* [Written task]:
In the material below, list every line carrying the string "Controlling".

* [Robot task records]:
◇ ◇ ◇
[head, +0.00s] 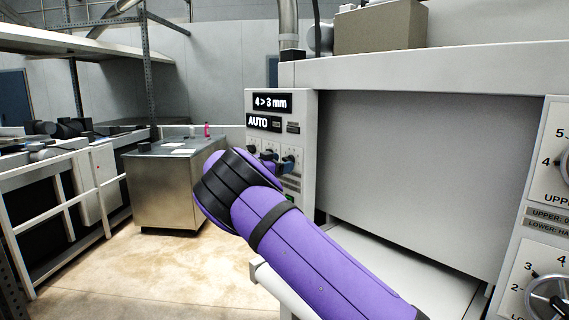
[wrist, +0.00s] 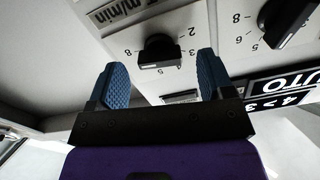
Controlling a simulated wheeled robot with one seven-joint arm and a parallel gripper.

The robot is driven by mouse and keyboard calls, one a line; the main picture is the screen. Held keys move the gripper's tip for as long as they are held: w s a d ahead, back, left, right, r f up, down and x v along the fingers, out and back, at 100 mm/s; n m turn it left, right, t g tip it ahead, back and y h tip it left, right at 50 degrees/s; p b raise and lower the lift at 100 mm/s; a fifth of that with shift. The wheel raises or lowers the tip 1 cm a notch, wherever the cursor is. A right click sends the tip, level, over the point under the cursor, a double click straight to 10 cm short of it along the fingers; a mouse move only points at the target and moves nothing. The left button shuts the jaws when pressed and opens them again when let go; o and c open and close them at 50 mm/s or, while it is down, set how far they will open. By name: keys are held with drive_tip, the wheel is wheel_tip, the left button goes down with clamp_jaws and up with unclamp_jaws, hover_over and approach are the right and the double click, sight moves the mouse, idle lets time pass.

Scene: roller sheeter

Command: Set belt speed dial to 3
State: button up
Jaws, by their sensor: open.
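In the wrist view, a black dial knob (wrist: 158,50) sits on a white panel. Printed numbers ring it, and "m/min" is printed near it, which fits the belt speed dial. The view is upside down; I cannot tell surely which number the knob points at. My gripper (wrist: 161,76) is open, with one blue finger to each side of the knob in the picture and no clear contact. In the head view, a blue part of my gripper (head: 288,162) shows at the control panel (head: 308,130), mostly hidden behind my purple arm.
The panel display (head: 270,102) reads "4 > 3 mm", with "AUTO" (head: 259,122) below. A second dial (wrist: 286,22) is to the right in the wrist view. A machine housing (head: 420,150) stands right of the panel. A metal cabinet (head: 165,190) stands left, with open floor in front.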

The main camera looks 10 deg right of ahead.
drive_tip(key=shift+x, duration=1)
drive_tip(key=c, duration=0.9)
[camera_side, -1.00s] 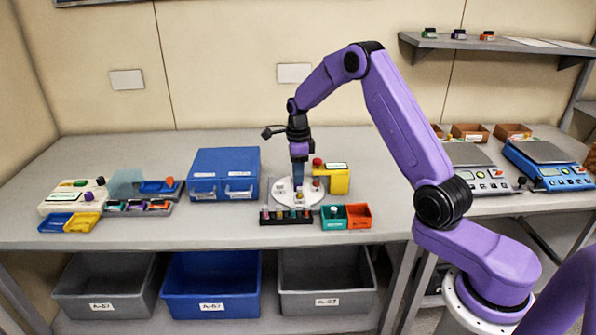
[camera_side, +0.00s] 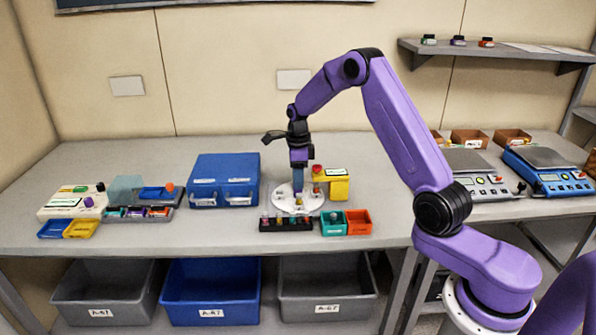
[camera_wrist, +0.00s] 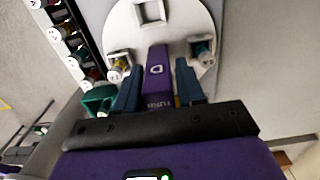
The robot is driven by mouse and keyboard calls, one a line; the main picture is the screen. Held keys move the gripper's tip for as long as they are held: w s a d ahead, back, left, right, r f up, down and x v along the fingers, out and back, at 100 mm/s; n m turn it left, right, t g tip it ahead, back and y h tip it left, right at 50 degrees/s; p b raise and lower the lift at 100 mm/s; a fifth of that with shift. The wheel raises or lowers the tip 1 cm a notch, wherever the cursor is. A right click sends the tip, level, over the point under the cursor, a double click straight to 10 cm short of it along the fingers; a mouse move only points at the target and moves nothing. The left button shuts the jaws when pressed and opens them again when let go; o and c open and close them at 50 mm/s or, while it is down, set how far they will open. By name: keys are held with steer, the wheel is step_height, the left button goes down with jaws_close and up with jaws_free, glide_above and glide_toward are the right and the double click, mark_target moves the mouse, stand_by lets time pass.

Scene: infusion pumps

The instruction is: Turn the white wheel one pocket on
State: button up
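The white wheel (camera_side: 284,203) lies flat on the bench, mid-picture in the side view, and fills the top middle of the wrist view (camera_wrist: 180,17). It has square pockets. One pocket at the top looks empty. Small capped vials stand at the left pocket (camera_wrist: 119,64) and the right pocket (camera_wrist: 203,50). My gripper (camera_wrist: 160,72) points down over the wheel, also in the side view (camera_side: 299,186). Its blue fingers stand on either side of a purple tab marked "TURN" (camera_wrist: 157,80). I cannot tell whether both fingers touch it.
A black rack (camera_side: 286,226) of several vials stands in front of the wheel. A teal tray (camera_side: 333,228) and an orange tray (camera_side: 358,228) are at its front right. A yellow device (camera_side: 339,190) with a red knob stands behind right, and a blue drawer box (camera_side: 224,170) at left.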

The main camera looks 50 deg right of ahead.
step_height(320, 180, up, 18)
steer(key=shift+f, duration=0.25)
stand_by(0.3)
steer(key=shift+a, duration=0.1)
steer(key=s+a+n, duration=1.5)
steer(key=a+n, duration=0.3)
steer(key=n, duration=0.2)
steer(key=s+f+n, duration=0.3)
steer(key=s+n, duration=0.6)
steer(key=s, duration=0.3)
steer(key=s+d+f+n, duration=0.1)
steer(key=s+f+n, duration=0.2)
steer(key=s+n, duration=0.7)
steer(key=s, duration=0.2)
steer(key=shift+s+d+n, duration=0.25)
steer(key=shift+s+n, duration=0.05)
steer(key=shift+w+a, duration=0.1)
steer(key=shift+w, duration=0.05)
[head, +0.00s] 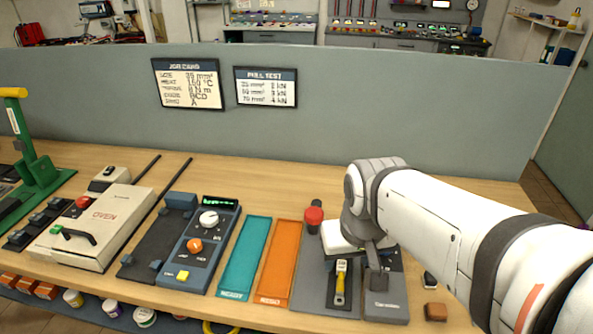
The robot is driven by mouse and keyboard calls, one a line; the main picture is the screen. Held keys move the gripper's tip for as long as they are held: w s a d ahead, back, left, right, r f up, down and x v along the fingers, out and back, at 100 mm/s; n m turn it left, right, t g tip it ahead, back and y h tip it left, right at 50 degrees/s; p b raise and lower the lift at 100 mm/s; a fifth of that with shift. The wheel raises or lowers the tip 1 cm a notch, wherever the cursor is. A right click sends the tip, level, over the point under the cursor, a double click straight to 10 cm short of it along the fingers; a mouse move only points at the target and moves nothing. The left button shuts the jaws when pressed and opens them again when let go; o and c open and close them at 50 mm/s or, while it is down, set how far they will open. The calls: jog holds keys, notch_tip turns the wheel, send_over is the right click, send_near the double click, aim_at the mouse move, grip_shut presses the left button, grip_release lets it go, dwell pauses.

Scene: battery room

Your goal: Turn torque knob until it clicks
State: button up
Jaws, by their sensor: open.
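No knob here can be read as marked torque. My gripper (355,272) is open and points down over the grey station (311,285) at the right of the bench. Its fingers are partly hidden by my wrist, and I cannot tell whether they touch anything. A tool with a yellow handle (340,288) shows just below it. A red knob (313,215) stands upright at the back left of this station. On the blue box (205,255) further left are a white round knob (208,218) and an orange knob (194,245); both are apart from my gripper.
A teal tray (245,258) and an orange tray (280,264) lie empty between the blue box and my gripper. A cream oven (92,230) and a green press (38,170) stand left. A job card (188,84) hangs on the partition. A brown block (435,312) lies at the right front.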

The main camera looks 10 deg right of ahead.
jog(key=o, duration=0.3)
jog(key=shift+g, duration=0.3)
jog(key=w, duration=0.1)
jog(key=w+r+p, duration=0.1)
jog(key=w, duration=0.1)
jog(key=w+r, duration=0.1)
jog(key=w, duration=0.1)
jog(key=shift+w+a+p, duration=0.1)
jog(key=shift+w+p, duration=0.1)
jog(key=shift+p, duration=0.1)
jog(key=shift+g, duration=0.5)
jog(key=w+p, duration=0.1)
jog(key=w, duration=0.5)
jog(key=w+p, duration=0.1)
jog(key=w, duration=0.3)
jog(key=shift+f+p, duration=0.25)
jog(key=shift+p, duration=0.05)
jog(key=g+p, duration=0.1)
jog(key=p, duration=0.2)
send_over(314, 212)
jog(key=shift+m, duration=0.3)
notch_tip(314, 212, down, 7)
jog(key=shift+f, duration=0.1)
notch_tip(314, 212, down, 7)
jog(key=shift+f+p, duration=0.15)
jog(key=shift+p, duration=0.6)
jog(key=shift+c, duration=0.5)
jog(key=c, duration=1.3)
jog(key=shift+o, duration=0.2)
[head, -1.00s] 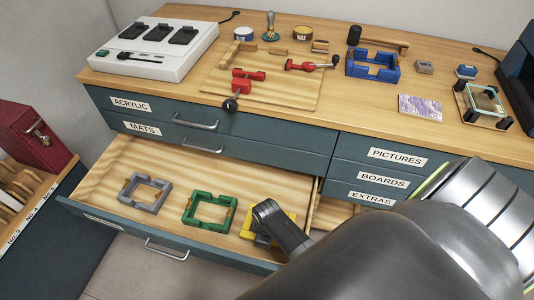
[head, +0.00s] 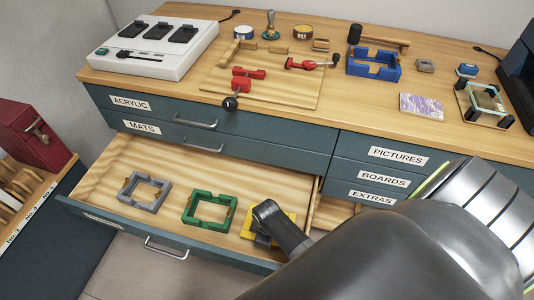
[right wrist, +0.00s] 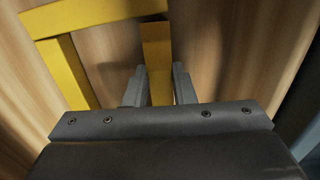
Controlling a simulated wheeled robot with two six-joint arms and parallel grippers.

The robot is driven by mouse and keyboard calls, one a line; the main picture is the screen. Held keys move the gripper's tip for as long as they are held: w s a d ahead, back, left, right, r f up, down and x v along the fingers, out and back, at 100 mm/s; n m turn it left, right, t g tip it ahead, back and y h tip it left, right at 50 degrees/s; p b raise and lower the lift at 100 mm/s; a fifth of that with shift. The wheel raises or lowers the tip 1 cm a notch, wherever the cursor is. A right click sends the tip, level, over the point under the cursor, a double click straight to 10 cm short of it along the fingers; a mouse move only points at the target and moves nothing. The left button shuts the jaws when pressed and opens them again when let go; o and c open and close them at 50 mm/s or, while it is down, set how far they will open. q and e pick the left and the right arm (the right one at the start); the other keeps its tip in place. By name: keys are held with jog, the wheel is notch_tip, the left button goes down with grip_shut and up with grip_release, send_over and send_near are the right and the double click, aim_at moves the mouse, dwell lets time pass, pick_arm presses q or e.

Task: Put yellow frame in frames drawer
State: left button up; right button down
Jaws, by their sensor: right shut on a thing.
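The yellow frame (head: 250,222) is in the open drawer, at its right end, beside the green frame. It also shows in the right wrist view (right wrist: 92,14), over the drawer's wooden floor. My right gripper (head: 263,238) is shut on one bar of it, with a finger on each side of the bar in the wrist view (right wrist: 159,88). My arm hides part of the yellow frame in the head view. I cannot tell whether the frame rests on the drawer floor. The open drawer (head: 100,214) also holds a grey frame (head: 145,192) and a green frame (head: 209,210). My left gripper is not in view.
The bench top (head: 300,107) above carries a blue frame (head: 372,66), red clamps (head: 305,65) and a white control box (head: 152,45). Closed drawers labelled pictures, boards and extras (head: 385,155) are at right. A second, partly hidden drawer (head: 333,212) stands open beside this one.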

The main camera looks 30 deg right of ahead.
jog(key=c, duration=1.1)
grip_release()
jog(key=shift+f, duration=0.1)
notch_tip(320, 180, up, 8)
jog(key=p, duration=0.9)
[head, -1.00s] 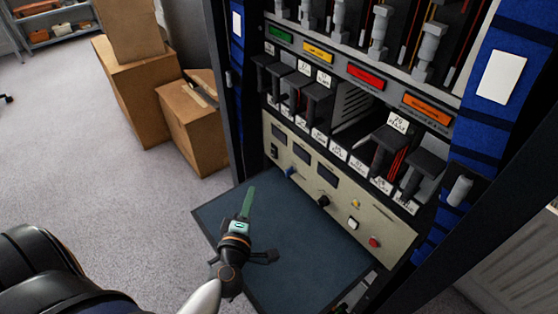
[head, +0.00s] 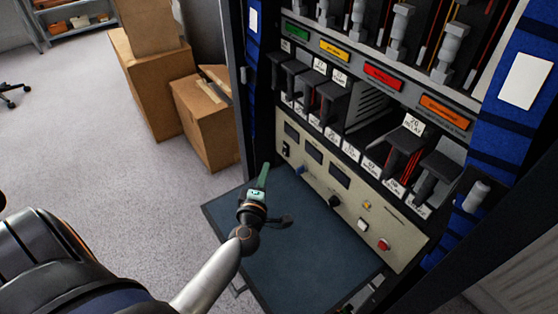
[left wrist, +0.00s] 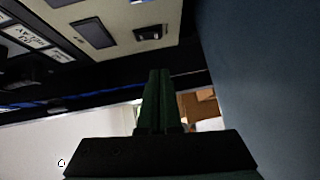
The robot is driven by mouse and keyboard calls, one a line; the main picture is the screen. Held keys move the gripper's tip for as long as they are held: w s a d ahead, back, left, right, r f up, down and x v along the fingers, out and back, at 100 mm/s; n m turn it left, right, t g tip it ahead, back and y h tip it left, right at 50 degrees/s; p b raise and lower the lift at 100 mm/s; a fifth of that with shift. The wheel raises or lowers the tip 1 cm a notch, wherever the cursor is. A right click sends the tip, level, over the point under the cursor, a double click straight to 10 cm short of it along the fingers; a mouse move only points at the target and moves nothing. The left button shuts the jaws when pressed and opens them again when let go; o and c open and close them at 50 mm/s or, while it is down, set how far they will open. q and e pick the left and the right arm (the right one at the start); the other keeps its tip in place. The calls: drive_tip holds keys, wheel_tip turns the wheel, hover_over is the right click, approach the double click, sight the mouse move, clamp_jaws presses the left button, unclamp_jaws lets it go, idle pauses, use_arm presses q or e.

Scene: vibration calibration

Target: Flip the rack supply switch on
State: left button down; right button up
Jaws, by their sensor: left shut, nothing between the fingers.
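The rack supply switch appears to be the small black rocker (head: 286,149) at the left end of the beige control panel (head: 350,228); its label is not readable. It also shows in the left wrist view (left wrist: 148,33), above and slightly left of the fingertips. Whether it is on or off cannot be told. My left gripper (head: 264,168) has green fingers, shut and empty, pointing up toward the panel's left end. Its fingertips are just below and left of the switch, seemingly apart from it. The closed fingers (left wrist: 160,74) show in the left wrist view. My right gripper is not in view.
A blue-grey shelf (head: 290,255) juts out below the panel, under my left gripper. The panel also carries dark displays, a black knob (head: 334,202) and a red button (head: 384,244). Black handled modules sit above. Cardboard boxes (head: 205,120) stand on the floor at left.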

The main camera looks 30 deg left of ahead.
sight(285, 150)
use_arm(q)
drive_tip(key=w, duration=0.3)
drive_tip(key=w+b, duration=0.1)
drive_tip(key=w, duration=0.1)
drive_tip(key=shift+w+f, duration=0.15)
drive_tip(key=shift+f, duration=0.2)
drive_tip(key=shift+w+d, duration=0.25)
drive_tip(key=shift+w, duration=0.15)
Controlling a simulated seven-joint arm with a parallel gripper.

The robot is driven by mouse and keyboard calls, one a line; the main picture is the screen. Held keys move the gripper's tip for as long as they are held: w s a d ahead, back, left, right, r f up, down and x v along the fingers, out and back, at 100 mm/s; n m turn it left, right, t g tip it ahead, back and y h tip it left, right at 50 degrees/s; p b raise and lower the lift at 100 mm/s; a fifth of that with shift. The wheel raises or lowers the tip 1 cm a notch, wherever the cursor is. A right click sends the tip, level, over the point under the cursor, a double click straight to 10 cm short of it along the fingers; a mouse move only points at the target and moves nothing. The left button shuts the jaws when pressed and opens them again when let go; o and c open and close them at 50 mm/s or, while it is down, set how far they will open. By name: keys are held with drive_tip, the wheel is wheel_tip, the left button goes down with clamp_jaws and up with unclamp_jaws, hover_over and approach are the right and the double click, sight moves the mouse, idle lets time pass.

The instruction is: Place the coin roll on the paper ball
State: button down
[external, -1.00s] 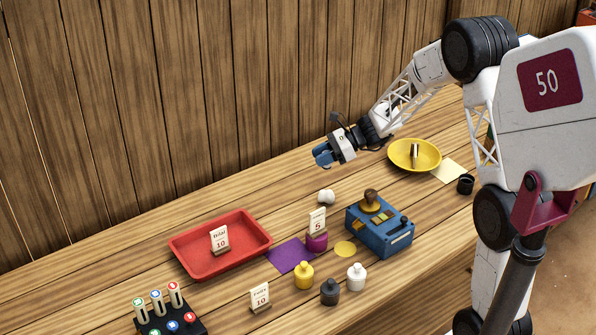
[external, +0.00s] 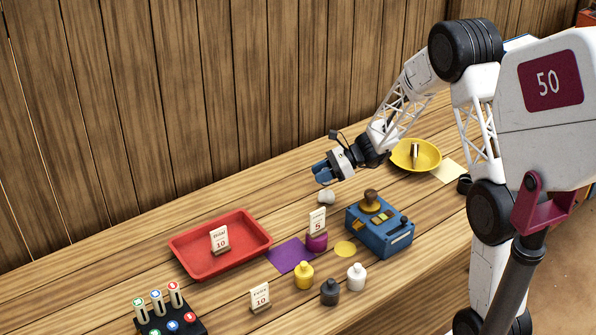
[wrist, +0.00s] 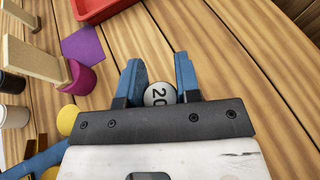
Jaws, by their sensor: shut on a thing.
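My gripper (external: 322,173) is shut on a round-ended thing marked 20, which I take to be the coin roll (wrist: 157,95). In the wrist view the coin roll's pale face shows between the two blue fingers. In the external view it is hidden by the fingers. The white paper ball (external: 326,197) lies on the wooden counter, just below my gripper, with a small gap seen between them. In the wrist view the paper ball cannot be seen.
A blue box (external: 380,228) with a brown knob stands right of the paper ball. A purple pot (external: 317,242) with a 5 card, a purple mat (external: 291,255) and a red tray (external: 220,262) lie towards the front left. A yellow bowl (external: 428,160) is behind right.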

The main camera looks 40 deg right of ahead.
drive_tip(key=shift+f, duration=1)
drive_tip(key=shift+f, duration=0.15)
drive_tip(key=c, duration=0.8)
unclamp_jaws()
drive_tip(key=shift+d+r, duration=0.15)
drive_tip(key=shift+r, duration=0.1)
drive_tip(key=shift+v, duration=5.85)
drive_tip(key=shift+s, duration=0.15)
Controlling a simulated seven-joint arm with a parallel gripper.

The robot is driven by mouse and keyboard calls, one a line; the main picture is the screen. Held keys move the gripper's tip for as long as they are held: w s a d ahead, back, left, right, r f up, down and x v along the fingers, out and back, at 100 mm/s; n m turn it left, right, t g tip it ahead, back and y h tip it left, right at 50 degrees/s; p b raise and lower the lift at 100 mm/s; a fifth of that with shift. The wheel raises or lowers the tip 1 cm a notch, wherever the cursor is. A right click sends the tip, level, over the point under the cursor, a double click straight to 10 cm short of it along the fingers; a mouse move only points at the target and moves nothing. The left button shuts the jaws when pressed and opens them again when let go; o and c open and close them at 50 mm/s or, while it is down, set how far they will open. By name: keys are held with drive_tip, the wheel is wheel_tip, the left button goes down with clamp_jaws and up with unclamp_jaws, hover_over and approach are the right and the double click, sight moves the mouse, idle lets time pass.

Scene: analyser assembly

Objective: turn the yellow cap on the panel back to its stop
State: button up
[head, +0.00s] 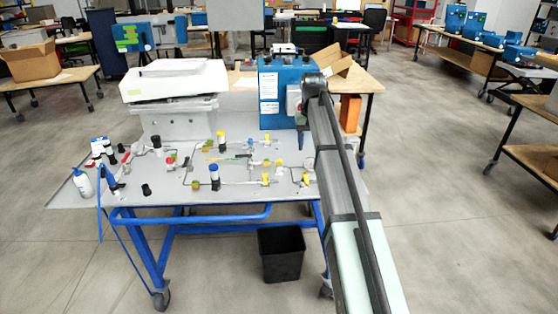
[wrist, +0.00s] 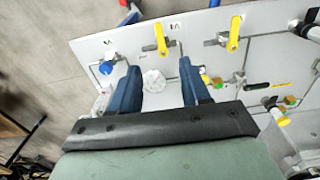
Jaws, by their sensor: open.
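The panel (head: 235,195) is a light grey board on a blue-framed cart. Several yellow parts sit on it, and I cannot tell for sure which is the yellow cap. In the wrist view two yellow lever-like pieces (wrist: 161,39) (wrist: 233,34) stand on metal fittings, and a yellow-topped white cylinder (wrist: 283,121) shows at the right. My gripper (wrist: 160,66) is open with two blue fingers. Between them I see a whitish, faceted round knob (wrist: 153,81), apart from both fingers. In the head view my gripper (head: 301,138) hangs over the panel's right side.
A blue box unit (head: 285,95) and a white device (head: 175,80) stand at the back of the cart. Metal tubing and fittings crowd the panel. A squeeze bottle (head: 83,183) stands at the left edge. A black bin (head: 282,252) is on the floor.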

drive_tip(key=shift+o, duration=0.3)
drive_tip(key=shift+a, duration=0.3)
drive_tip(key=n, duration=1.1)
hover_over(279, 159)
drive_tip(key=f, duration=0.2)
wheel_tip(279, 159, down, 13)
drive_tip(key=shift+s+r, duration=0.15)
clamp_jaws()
◇ ◇ ◇
* [Task solution]:
Controlling a simulated wheeled robot with one seven-joint arm and a parallel gripper.
Controlling a simulated wheeled robot with two six-joint arms and parallel grippers.
Controlling a simulated seven-joint arm with a parallel gripper.
Controlling a simulated seven-joint arm with a parallel gripper.

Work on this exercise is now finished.